Why in news?
The United States recently imposed 50% tariffs on a range of Indian goods, reigniting debate on India’s high import duties. The U.S. has labelled India the “Tariff King”, highlighting the need for tariff reforms to improve competitiveness and attract investment.
Historical background
After independence, India adopted a protectionist trade policy to nurture infant industries. Import duties shielded domestic producers and generated revenue. Economic reforms in 1991 reduced tariffs substantially, but agriculture and certain industries continued to enjoy high protection. Today India’s simple average tariff stands around 16%, the second highest among G20 countries, with agricultural tariffs averaging more than 60%.
Why rationalise tariffs?
- Boost competitiveness: Lower duties encourage efficiency and innovation. For example, tariff cuts on automotive parts in the 1990s spurred a globally competitive automobile industry.
- Consumer welfare: Cheaper imports of edible oil, pulses and inputs can ease inflation and improve nutrition.
- Attract investment: Predictable tariffs signal openness to global value chains and help India tap the “China + 1” strategy of investors diversifying supply chains.
- Trade negotiations: Rationalised tariffs strengthen India’s hand in free‑trade talks with the European Union, the United Kingdom and the Gulf Cooperation Council.

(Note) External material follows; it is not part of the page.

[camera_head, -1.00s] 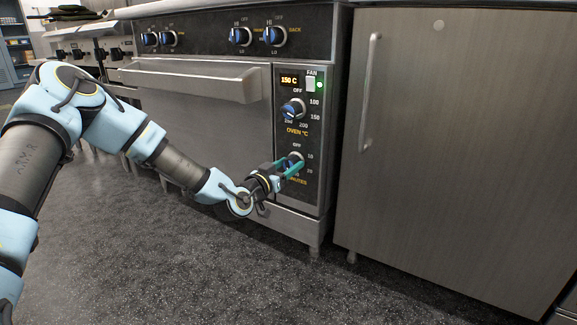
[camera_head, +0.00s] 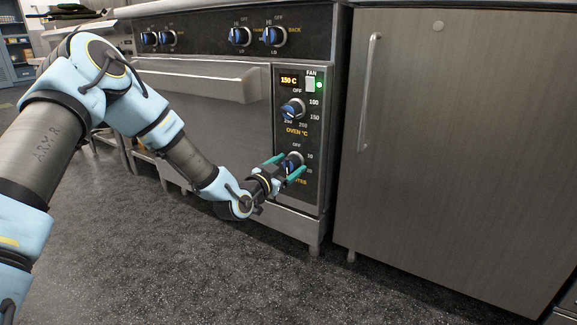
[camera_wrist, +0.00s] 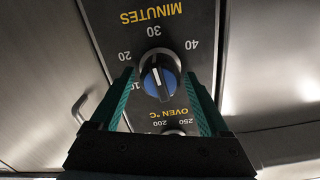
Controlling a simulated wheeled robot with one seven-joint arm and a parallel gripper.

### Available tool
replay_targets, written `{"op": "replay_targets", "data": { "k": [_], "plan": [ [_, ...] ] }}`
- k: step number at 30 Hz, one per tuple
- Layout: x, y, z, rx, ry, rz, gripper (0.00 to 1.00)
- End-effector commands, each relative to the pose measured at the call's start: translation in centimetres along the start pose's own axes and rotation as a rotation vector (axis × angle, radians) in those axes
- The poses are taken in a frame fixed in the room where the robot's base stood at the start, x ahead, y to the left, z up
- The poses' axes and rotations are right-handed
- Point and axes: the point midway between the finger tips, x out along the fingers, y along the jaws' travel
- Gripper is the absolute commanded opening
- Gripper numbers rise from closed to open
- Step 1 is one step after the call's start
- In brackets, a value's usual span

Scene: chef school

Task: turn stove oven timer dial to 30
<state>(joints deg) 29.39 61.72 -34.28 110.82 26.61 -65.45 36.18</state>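The timer dial (camera_head: 293,161) is the blue and black knob low on the stove's control panel, above the word MINUTES. In the wrist view the dial (camera_wrist: 161,74) appears upside down, with marks 10, 20, 30 and 40 around it. It has a white pointer line; I cannot tell for sure which mark it points to. My gripper (camera_head: 289,167) is open in front of the dial. In the wrist view its teal fingers (camera_wrist: 158,78) stand on either side of the knob, with gaps between. Part of the MINUTES label is hidden behind a finger in the head view.
The oven temperature dial (camera_head: 292,109) sits just above the timer dial, under a display (camera_head: 290,80) reading 150 C. The oven door handle (camera_head: 200,78) juts out at the left. A steel cabinet (camera_head: 460,150) stands at the right. The floor in front is clear.

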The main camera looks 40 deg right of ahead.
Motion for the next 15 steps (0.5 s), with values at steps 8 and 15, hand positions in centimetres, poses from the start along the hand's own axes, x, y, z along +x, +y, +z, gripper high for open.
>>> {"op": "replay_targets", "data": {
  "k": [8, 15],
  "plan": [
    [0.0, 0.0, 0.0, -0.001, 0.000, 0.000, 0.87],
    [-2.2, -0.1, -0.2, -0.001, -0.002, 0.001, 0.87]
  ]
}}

- Avoid retaliation: High duties invite counter‑tariffs that hurt exporters, as seen in the recent U.S. move.
Challenges
- Agricultural interests: Nearly half of India’s workforce depends on farming. Cutting duties on milk powder, edible oils or pulses without safety nets could provoke protests.
- Revenue concerns: Customs duties contribute significantly to government finances. Alternatives like expanding the tax base are needed to offset any shortfall.
- MSME protection: Small manufacturers fear being outcompeted by cheaper imports. Productivity upgrades and credit support are essential.
- Logistics deficits: Poor roads, ports and cold chains reduce the benefits of tariff cuts. Without better infrastructure, competitiveness gains may not materialise.
- Policy inertia: Powerful lobbies favour status quo protection. Reform requires political will and consensus building.
Suggested reforms
- Tiered tariff structure: Set low or zero duties on raw materials, moderate rates on non‑sensitive goods, higher rates on sensitive items and the highest on luxury goods. Use tariff‑rate quotas to allow limited low‑duty imports for vulnerable sectors.
- Improve farm productivity: Double public spending on agricultural research and promote precision farming and micro‑irrigation to help farmers compete globally.
- Reform subsidies: Move fertiliser subsidies to direct cash transfers to reduce leakages and encourage efficient use of inputs.
- Strengthen value chains: Invest in storage, cold chains and logistics. Support Farmer Producer Organisations to aggregate produce and access markets.
- Simplify customs: Align tariffs with GST principles, reduce discretionary exemptions and implement digital customs platforms for faster clearances.
Conclusion
India must transition from protectionism towards an outward‑oriented, innovation‑driven trade policy. Imports should be viewed not as threats but as inputs that drive competitiveness. Rational tariffs, coupled with support for farmers and small businesses, will integrate India into global value chains, boost growth and benefit consumers.